Some people are kicking back against what they see as an infringement of their human rights. In Cardiff in September, Ed Bridges, a 36-year-old office worker and former Lib Dem councillor, crowdfunded a legal challenge to South Wales Police’s use of AFR cameras in Cardiff city centre. He was represented by the human rights campaigning organisation Liberty, which like Big Brother Watch wants AFR trials to end.
After his case was dismissed Megan Goulding, one of Liberty’s lawyers, said: “This disappointing judgment does not reflect the very serious threat that facial recognition poses to our rights and freedoms. It is a highly intrusive surveillance technology that allows the police to monitor and track us all. It is time the government recognised the danger this dystopian technology presents to our democratic values and banned its use. Facial recognition has no place on our streets.”

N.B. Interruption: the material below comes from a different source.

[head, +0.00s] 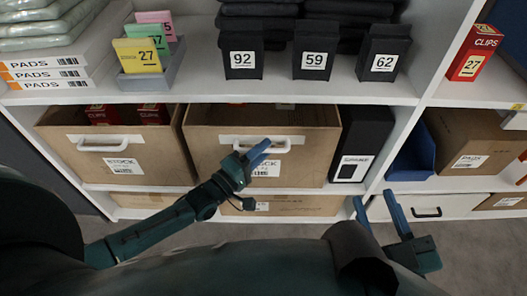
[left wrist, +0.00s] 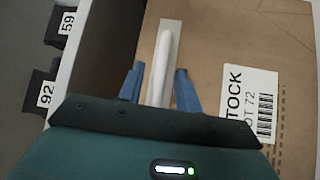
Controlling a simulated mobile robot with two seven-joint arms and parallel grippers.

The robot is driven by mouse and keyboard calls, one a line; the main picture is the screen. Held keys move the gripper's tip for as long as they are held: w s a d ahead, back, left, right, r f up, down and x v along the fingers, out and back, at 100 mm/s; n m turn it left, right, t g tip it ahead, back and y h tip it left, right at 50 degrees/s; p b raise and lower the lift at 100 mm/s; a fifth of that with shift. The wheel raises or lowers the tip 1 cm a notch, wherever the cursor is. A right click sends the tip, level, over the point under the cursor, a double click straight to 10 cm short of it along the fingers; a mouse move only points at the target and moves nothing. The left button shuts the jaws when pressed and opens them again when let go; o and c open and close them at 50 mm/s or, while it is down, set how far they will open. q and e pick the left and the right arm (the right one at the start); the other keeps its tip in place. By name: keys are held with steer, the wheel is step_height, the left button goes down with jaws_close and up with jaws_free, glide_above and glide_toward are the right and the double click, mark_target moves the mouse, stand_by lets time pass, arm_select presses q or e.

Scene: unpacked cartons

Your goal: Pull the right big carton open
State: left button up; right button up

Bridges has launched an appeal against the court’s decision, seeking a ruling that South Wales Police’s use of AFR is unlawful. He says: “This sinister technology undermines our privacy and I will continue to fight against it.”
In May, a man was fined £90 for refusing to show his face to police who were trialling the technology in east London with clear signs explaining that AFR cameras were in use. He had pulled up his jumper over his mouth.
Without any controls on its operation AFR systems have been introduced to a small number of bars and shops, and private use seems set to grow. A startup tech company called Facewatch claims it has sold systems to at least 15 “household name” retailers. Facial scans of customers are matched with a rogues gallery of people such as suspected shoplifters or credit card fraudsters.
Facewatch says the primary aim is for AFR to act as a deterrent, and last month the company admitted it had used a career criminal in Leeds as an adviser. It claims there will be at least 5,000 AFR cameras in private use across the UK by 2022.
With an unnamed UK supermarket chain reportedly planning to install them at entrances, get ready for your close-up.